Case Study · Python · REST API · PostgreSQL · Power BI

ETL Pipeline: API → PostgreSQL → Power BI — 50K+ Records, Fully Automated

A full data engineering pipeline: Python extracts data from REST APIs, transforms and loads it into PostgreSQL, and Power BI sits on top with automated dashboards. Zero manual data work. Handles 50,000+ records with incremental sync.

Python ETL REST API PostgreSQL Power BI 50K+ Records Incremental Sync

The Problem

The client had operational data living entirely inside a third-party platform, accessible only through its API. There was no way to analyze it at scale, combine it with other data sources, or build dashboards without manual exports.

Data was locked inside an API — no direct database access
Manual CSV exports were stale the moment they were downloaded
50,000+ records with new data coming in daily — too large for manual handling
No reporting layer — analysts had to work directly in raw exports
Previous attempts to use Power BI direct query on the API were too slow

The Solution

I designed and built a complete ETL pipeline: a Python script handles API extraction and transformation, PostgreSQL serves as the analytics warehouse, and Power BI connects to the database for fast, automated reporting.

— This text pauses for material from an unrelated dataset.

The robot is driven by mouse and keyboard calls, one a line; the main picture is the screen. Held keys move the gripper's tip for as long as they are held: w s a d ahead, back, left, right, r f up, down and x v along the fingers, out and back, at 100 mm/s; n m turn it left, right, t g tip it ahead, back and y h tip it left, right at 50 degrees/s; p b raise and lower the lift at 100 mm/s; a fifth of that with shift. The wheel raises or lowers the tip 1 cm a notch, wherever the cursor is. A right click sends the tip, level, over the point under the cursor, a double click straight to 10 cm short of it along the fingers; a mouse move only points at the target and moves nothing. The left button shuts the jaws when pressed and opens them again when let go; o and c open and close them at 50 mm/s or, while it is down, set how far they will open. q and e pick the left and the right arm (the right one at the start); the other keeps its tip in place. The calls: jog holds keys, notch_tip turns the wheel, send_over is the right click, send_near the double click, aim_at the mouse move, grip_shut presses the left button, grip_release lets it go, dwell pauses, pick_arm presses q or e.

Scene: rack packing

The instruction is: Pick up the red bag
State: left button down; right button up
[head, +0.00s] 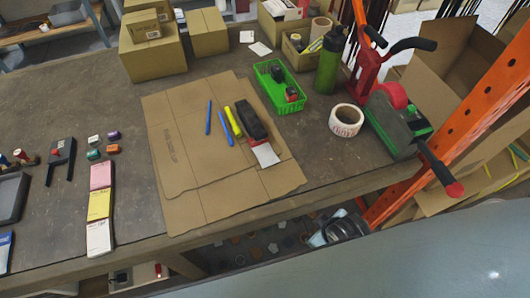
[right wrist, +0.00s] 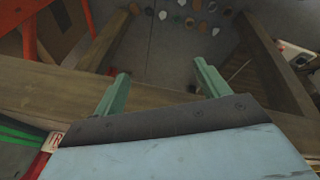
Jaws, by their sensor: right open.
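I cannot make out a red bag for certain in either view. My right gripper (right wrist: 163,87) shows in the right wrist view with its two green fingers spread apart and nothing between them. A wooden beam (right wrist: 40,90) crosses behind the fingers. In the head view I cannot clearly pick out the right gripper, and the left gripper does not show.
The workbench (head: 70,90) holds flat cardboard (head: 185,205), a green basket (head: 262,78), a green bottle (head: 328,62), a tape roll (head: 346,120) and a red-and-green tape dispenser (head: 397,120). An orange post (head: 470,110) rises at the right. Cardboard boxes (head: 150,55) stand at the back.

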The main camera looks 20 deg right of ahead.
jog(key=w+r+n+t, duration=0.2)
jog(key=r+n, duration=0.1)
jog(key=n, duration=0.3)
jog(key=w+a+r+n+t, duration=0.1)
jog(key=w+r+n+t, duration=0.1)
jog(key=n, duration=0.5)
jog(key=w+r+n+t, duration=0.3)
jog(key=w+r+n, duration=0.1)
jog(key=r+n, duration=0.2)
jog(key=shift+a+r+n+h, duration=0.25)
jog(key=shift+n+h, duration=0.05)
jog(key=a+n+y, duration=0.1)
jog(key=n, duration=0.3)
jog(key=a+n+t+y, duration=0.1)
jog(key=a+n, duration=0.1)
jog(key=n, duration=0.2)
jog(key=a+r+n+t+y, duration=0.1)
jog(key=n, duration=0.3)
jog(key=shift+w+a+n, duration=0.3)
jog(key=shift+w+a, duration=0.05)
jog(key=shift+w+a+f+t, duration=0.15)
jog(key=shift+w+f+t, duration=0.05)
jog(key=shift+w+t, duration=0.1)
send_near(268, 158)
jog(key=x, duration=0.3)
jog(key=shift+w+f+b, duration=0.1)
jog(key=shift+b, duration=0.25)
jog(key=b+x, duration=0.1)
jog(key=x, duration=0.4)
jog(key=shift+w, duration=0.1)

Python handles OAuth authentication, pagination, rate limiting, and error recovery
Incremental load logic: only new or updated records are fetched on each run — not a full reload
Data is cleaned and transformed in Python before loading (type casting, null handling, deduplication)
PostgreSQL star schema: fact and dimension tables optimized for reporting queries
Power BI connects via DirectQuery to PostgreSQL — dashboards always show current data
Pipeline runs on a daily schedule with email alerts on success or failure

Architecture

        Data Flow:

        REST API → Python (extract + transform) → PostgreSQL (warehouse) → Power BI (dashboard)
        
        Schedule: Daily at 6 AM → email alert on completion

        Load type: Incremental (insert new + update changed records)

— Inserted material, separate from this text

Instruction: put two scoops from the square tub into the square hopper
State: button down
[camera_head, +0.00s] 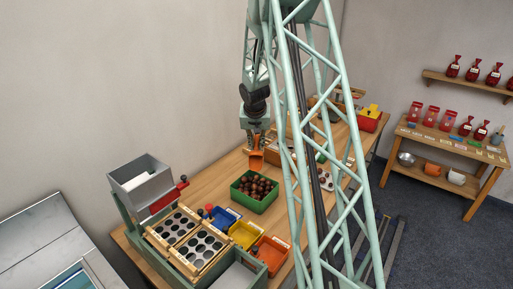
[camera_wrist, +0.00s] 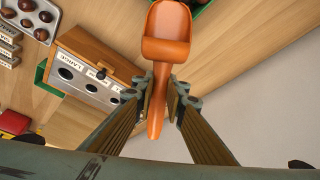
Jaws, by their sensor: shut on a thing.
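My gripper (camera_wrist: 163,95) is shut on the handle of an orange scoop (camera_wrist: 167,50). In the head view the orange scoop (camera_head: 256,158) hangs above the table, just behind the green square tub (camera_head: 254,206). The tub holds a heap of brown chestnuts. A green edge shows at the top of the wrist view. The scoop's bowl looks empty in the wrist view. The grey square hopper (camera_head: 141,184) stands on a green frame at the left end of the table, left of the tub and well away from my gripper.
A red-knobbed lever (camera_head: 183,180) sits beside the hopper. Trays with round holes (camera_head: 186,240) lie below it. Blue (camera_head: 222,218), yellow (camera_head: 245,234) and red (camera_head: 272,252) bins stand in front of the tub. A wooden box labelled LARGE (camera_wrist: 92,72) is near the scoop.

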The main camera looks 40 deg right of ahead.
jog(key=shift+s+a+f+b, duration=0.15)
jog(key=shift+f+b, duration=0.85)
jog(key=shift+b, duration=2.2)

        Volume: 50K+ records, ~2,000 new rows/day

What Was Built

Python ETL script — API extraction with auth, pagination, retry logic, and incremental sync
PostgreSQL schema — Fact tables, dimension tables, materialized views for reporting
Power BI dashboard — 5-page reporting suite: overview, trends, breakdown, drillthrough, alerts
Monitoring & alerts — Email notification on success, error logging for failures
Documentation — Full setup guide, schema docs, and runbook for the client's team

Tech Stack

Python: pandas, requests, psycopg2, SQLAlchemy, schedule, smtplib
Database: PostgreSQL with star schema and indexed views
BI Layer: Power BI (DirectQuery mode, DAX, scheduled refresh)
Infrastructure: Script hosted on client's server (Windows Task Scheduler)

Results

Full automation of a 50K+ record pipeline

Data flows from API to dashboard every morning without any human involvement. The analytics team went from spending time on data wrangling to spending time on actual analysis.

The incremental sync logic means runs complete in minutes, not hours — even at scale. Six months in production with zero data integrity issues.